__What is needed__. Copy every line with the string "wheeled" in it.

·····

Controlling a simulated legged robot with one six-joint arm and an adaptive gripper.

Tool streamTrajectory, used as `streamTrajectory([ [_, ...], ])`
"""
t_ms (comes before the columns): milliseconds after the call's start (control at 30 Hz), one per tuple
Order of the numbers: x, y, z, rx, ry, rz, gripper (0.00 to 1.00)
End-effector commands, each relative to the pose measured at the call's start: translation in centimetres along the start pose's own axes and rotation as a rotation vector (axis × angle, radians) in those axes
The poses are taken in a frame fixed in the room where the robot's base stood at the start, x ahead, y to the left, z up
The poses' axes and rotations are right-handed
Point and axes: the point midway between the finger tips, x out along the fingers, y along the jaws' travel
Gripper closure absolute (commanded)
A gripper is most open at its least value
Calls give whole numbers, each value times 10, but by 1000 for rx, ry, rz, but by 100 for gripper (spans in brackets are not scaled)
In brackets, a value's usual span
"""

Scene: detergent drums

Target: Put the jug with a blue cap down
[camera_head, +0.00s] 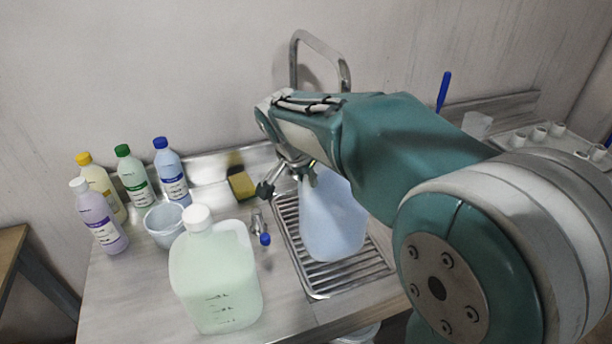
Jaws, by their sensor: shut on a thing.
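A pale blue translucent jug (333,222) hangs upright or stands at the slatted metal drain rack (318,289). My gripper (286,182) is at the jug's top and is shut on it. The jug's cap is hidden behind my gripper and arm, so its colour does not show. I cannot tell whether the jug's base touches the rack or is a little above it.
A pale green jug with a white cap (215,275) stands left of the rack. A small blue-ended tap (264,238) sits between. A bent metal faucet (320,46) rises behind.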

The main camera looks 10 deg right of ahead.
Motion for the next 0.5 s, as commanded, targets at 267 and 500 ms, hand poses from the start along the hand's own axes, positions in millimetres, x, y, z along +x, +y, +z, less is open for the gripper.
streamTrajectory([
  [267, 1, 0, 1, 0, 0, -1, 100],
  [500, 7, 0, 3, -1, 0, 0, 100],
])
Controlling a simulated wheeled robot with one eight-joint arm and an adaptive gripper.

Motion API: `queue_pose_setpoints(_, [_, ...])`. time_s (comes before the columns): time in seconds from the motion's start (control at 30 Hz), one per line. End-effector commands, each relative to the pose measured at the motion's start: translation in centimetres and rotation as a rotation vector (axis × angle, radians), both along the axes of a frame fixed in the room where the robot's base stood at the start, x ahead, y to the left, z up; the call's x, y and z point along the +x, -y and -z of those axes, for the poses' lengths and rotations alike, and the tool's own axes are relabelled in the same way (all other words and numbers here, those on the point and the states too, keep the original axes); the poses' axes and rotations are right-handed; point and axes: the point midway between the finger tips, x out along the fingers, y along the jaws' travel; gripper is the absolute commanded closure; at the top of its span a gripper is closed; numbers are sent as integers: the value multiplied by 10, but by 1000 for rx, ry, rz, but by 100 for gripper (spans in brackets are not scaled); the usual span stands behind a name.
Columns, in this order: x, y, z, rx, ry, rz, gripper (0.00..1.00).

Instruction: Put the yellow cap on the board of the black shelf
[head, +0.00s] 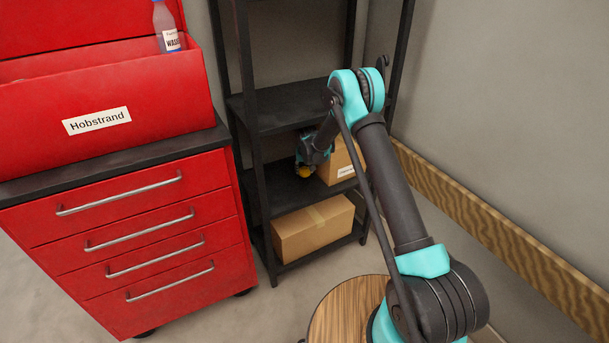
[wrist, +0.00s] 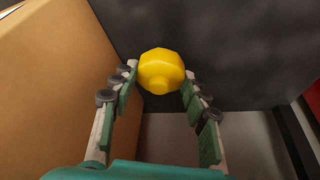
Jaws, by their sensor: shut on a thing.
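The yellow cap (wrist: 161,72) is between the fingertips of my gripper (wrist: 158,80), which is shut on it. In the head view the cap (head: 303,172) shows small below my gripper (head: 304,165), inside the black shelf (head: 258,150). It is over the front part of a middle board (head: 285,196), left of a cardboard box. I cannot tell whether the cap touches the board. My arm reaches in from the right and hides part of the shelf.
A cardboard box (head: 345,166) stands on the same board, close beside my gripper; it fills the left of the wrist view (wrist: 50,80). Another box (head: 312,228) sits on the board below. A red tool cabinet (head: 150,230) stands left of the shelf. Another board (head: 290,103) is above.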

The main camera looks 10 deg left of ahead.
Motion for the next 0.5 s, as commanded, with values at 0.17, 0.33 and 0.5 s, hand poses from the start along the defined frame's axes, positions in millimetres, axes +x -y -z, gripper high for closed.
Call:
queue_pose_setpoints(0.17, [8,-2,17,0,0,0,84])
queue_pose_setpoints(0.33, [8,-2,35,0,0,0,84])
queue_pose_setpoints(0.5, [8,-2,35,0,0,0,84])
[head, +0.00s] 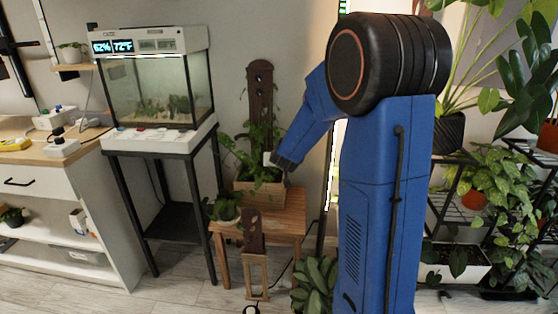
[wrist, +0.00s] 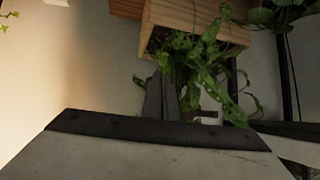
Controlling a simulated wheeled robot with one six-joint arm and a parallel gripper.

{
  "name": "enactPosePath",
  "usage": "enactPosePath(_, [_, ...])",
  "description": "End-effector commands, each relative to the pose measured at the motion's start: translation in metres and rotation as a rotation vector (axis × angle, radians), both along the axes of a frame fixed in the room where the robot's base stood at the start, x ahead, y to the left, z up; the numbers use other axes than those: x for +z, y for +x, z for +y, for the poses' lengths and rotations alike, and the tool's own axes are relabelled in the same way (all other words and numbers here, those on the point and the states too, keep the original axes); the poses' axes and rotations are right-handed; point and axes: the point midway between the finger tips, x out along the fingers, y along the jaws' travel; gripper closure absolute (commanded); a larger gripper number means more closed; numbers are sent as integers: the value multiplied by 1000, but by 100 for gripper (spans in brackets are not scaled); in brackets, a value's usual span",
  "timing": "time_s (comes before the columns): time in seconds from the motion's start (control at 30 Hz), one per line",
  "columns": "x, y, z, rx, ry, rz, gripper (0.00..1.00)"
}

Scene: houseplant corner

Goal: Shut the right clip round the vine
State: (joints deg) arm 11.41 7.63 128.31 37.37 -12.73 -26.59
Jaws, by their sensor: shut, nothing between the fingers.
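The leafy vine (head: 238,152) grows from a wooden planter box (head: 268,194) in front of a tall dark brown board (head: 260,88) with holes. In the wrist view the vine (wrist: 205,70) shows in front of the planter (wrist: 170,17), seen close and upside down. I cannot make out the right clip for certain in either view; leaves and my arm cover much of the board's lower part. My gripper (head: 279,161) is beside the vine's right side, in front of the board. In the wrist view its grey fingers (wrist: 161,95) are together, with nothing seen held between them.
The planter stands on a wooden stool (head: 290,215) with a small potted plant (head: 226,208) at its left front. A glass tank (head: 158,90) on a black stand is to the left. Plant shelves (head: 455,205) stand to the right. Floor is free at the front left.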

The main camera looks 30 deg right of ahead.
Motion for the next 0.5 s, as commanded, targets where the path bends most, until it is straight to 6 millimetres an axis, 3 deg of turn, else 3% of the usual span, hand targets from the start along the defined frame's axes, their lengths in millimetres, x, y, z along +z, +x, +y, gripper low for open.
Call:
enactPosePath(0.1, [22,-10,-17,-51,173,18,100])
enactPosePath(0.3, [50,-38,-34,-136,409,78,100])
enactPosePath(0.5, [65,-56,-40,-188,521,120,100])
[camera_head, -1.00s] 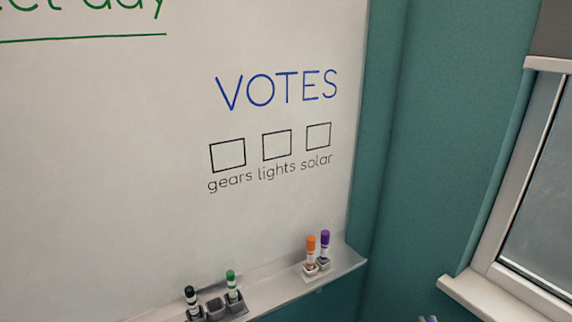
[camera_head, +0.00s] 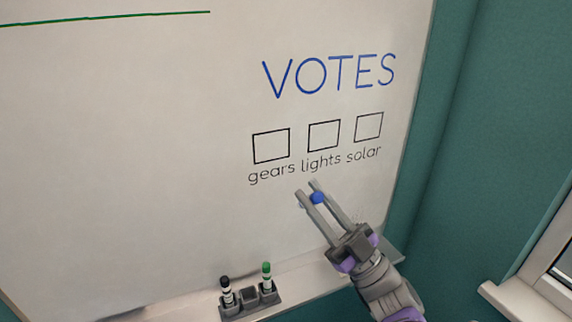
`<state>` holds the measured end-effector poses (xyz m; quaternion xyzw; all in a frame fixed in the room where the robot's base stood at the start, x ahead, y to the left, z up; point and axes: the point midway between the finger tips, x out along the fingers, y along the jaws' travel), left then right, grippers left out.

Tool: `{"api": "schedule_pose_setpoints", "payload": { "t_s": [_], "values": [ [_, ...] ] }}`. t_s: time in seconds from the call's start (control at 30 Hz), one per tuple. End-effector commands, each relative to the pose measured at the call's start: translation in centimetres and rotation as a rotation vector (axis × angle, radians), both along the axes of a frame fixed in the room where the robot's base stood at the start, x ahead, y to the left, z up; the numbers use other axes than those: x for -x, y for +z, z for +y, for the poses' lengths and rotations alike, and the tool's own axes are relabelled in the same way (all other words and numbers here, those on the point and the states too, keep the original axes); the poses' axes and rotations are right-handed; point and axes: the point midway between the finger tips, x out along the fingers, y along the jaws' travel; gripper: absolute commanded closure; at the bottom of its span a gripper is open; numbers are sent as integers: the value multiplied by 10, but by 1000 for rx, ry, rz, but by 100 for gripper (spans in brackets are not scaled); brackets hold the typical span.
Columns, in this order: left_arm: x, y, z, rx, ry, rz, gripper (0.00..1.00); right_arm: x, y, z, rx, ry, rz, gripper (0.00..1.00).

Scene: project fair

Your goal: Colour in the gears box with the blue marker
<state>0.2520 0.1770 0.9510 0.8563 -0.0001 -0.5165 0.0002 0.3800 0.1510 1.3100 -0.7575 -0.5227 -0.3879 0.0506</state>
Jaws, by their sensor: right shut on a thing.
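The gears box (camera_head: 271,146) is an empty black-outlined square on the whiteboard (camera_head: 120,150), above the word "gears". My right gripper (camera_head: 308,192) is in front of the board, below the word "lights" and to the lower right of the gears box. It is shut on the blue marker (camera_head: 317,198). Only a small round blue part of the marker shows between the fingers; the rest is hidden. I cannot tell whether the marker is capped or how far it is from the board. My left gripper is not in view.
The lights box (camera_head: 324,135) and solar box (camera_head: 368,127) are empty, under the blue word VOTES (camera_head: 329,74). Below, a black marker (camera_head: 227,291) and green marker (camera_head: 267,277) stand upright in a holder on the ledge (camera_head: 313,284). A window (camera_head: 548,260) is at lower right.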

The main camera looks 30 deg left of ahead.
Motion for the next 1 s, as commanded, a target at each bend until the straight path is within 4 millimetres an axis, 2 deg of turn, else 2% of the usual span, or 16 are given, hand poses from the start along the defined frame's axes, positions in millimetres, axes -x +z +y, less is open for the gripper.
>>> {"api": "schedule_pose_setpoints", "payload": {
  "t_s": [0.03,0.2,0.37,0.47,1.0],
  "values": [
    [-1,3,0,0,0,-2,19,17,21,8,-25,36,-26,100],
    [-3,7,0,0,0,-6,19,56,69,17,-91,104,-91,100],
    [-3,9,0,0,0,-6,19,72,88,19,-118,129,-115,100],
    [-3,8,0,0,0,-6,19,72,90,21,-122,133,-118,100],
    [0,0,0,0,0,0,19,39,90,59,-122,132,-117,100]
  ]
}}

·····

__Final result__.
Controlling a simulated wheeled robot with one eight-joint arm and an adaptive gripper.
Controlling a simulated wheeled robot with one six-joint arm and a parallel gripper.

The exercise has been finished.